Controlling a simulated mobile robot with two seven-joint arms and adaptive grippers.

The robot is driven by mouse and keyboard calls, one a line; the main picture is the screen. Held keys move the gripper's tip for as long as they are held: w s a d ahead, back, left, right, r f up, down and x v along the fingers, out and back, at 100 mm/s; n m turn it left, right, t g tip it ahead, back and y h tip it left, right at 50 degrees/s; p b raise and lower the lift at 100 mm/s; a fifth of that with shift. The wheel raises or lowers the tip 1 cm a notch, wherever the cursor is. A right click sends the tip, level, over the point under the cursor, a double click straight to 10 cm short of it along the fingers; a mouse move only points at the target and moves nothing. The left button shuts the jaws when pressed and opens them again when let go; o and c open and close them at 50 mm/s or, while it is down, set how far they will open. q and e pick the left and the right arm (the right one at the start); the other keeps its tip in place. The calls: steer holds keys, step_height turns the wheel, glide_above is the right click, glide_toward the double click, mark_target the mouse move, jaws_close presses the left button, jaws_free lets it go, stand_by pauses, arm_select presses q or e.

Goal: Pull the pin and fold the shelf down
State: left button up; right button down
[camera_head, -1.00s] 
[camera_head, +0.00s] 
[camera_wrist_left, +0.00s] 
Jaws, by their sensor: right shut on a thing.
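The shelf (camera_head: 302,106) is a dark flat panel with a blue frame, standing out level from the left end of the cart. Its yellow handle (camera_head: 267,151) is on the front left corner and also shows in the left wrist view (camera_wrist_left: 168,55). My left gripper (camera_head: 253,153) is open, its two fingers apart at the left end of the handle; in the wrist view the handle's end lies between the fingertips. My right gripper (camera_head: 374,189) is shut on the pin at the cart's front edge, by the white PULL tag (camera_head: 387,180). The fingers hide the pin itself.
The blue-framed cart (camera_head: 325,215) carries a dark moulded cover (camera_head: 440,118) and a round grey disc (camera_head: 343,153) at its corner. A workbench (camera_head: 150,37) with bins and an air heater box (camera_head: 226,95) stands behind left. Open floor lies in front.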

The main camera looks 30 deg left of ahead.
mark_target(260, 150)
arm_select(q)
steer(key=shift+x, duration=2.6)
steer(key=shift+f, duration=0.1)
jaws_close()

___

=== What is required ===
Each line above is to be repeated exactly.

=== Answer in full ===
Controlling a simulated mobile robot with two seven-joint arms and adaptive grippers.

The robot is driven by mouse and keyboard calls, one a line; the main picture is the screen. Held keys move the gripper's tip for as long as they are held: w s a d ahead, back, left, right, r f up, down and x v along the fingers, out and back, at 100 mm/s; n m turn it left, right, t g tip it ahead, back and y h tip it left, right at 50 degrees/s; p b raise and lower the lift at 100 mm/s; a fifth of that with shift. The wheel raises or lowers the tip 1 cm a notch, wherever the cursor is. A right click sends the tip, level, over the point under the cursor, a double click straight to 10 cm short of it along the fingers; a mouse move only points at the target and moves nothing. The left button shuts the jaws when pressed and opens them again when let go; o and c open and close them at 50 mm/s or, while it is down, set how far they will open. q and e pick the left and the right arm (the right one at the start); the other keeps its tip in place. The calls: steer holds keys, step_height turns the wheel, glide_above is the right click, glide_toward the double click, mark_target the mouse move, jaws_close presses the left button, jaws_free lets it go, stand_by pauses, arm_select presses q or e.

Goal: Pull the pin and fold the shelf down
State: left button up; right button down
[camera_head, -1.00s] 
[camera_head, +0.00s] 
[camera_wrist_left, +0.00s] 
Jaws, by their sensor: right shut on a thing.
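The shelf (camera_head: 302,106) is a dark flat panel with a blue frame, standing out level from the left end of the cart. Its yellow handle (camera_head: 267,151) is on the front left corner and also shows in the left wrist view (camera_wrist_left: 168,55). My left gripper (camera_head: 253,153) is open, its two fingers apart at the left end of the handle; in the wrist view the handle's end lies between the fingertips. My right gripper (camera_head: 374,189) is shut on the pin at the cart's front edge, by the white PULL tag (camera_head: 387,180). The fingers hide the pin itself.
The blue-framed cart (camera_head: 325,215) carries a dark moulded cover (camera_head: 440,118) and a round grey disc (camera_head: 343,153) at its corner. A workbench (camera_head: 150,37) with bins and an air heater box (camera_head: 226,95) stands behind left. Open floor lies in front.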

The main camera looks 30 deg left of ahead.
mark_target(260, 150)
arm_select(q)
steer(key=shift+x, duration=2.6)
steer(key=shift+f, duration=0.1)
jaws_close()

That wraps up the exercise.